We've known for a long time that politics combines theater with serious business. How much of each can vary from place to place and within each place by circumstances?

Israeli pundits are having fun with recordings of Netanyahu's hyperbolic promises and subsequent behavior. The prime minister has lost ground with the voters, but the same polls that show sharp decline in support for his conduct of the Gaza operation are showing that he is the only game in town. He has two or three times the percentage supporting him than other contenders for the big job.

Perhaps Israelis have learned to accept and discount Bibi's bluster, to enjoy their decent level of existence, and to ignore the prime minister when he claims responsibility for all that is good.

Somewhat more frightening is the record of Bibi's American equivalent. It's hard to measure these things, but it appears from his public comments that the American leader is far removed from a realistic assessment of important things. What makes that more frightening than an Israeli's bluster is the power of the United States to act or not, with results of great good or harm.

Obama's record includes demanding, and perhaps expecting democracy and equality in the Muslim Middle East, discarding a moderate leader of Egypt while asserting that he was an extremist, seeing the mechanics of a third world election as more important than the essence of Islamic passions in the elevation of the Muslim Brotherhood to the control of an important Muslim country, and delivering three-quarters of an impassioned speech against Syria's use of chemical weapons while the final quarter of the speech said that he would not do anything.

The most recent Obama wonderment is saying that the US does not have a strategy for dealing with Daish et al. He has sent his ponderous Secretary of State John Kerry on an international tour to gather support from a joint operation, largely among countries that have learned to distrust the Obama administration. Given the record, we can expect him to shuffle away from anything serious.

Historians and others will quarrel about the contribution of Obama's Nobel-winning speech to Arab Spring, and its metamorphosis from hopes for democracy to the realities of barbarism.

Mainline Israeli commentators have been ridiculing the lack of judgment in the Obama administration, focusing on the obsessive concern for a formalized peace between Israelis and Palestinians when it should have been clear that neither were ready; seeing Qatar as an appropriate mediator between Israel and Hamas; and now dithering about what to do in response to the escalating ugliness of what is politely called Islamic extremism.

Competing with all of this in a continuing performance is the role of Palestinian Authority President Mahmoud Abbas. Staying in office five years after the end of his term exceeds the political comedies typical of the third world, where at least the semblance of election occurs as a device to claim legitimacy.

One wonders what is more worthy of cynicism: Abbas's travels to meet the leaders of the world, kissing cheeks, reviewing honor guards, or proclaiming what it is doubtful he can deliver? His recent description of Khalid Marshal as a "peacock" after a meeting when each was claiming how much they could do for Gaza is worthy of some praise, but neither Abbas nor Mashal is likely to provide Palestinians more than individuals and families can acquire through their own hard work.

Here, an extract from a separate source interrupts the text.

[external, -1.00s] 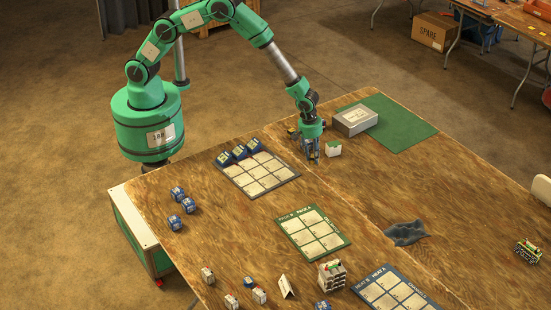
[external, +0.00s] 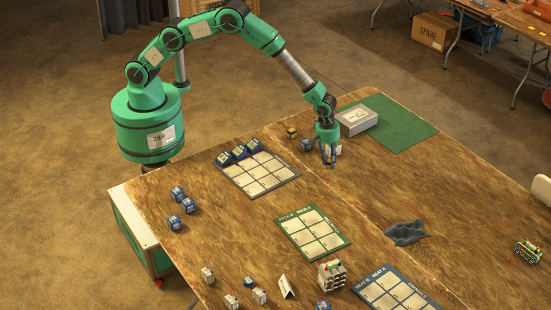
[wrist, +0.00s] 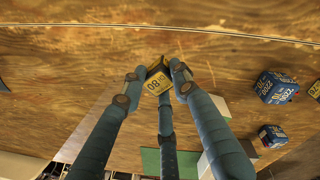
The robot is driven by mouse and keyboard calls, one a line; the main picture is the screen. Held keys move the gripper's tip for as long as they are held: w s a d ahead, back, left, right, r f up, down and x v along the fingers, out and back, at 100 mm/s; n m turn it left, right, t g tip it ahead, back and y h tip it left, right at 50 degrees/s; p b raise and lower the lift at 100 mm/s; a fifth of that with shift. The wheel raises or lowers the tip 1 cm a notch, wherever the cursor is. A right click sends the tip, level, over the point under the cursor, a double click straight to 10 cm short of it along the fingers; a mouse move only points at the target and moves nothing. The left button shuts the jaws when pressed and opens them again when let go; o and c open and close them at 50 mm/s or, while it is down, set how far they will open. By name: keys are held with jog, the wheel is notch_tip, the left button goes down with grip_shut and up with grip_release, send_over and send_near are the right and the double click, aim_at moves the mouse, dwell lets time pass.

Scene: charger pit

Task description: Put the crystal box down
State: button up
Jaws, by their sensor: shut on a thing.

We should all learn something from the Palestinians. Politics is out there and cannot be avoided, but cynicism may be an essential component of mental health.

At the same time, we should not overlook the essential task of comparison. It's a lot better on this side of the poorly defined borders with Palestine. When the Israeli government orders our children, grandchildren, or those of our friends into action, it is important to go along. We--and those younger folks risking a great deal more--will not get everything promised, but it would be a lot worse if we did not cooperate.

One must admit that judgement is difficult.

Iran is a case in point. Should we remain convinced that it is set to prepare nuclear weapons and the means to deliver them, see signs for hope in what some claim to be its compliance with international demands, take heart from the US reinstating certain sanctions, applaud Iran's contribution to the military campaign against Daish in Iraq, or dismiss that as nothing more than Shi'ite mobilization against Sunni forces?

We should remember that politics is the most civilized way of settling disputes. Its essence is argument prior to voting, either by the masses in an election or by those who have acquired office and the responsibility to make policy.

Among the legitimate subjects of dispute are which candidate to select? what policy to support and has the incumbent screwed up enough to be thrown out of office?

Also to be remembered is that the cynic's handbook for politics has no chapter on heroes. The authors may have searched for examples for such a chapter, but found none worthy.

It is not pleasant for Israelis to realize that we are on the borders of civilization, that many see us as part of the problem rather than part of the solution, and that the purported leader of the free world is wondering if a looming disaster is a problem worthy of action.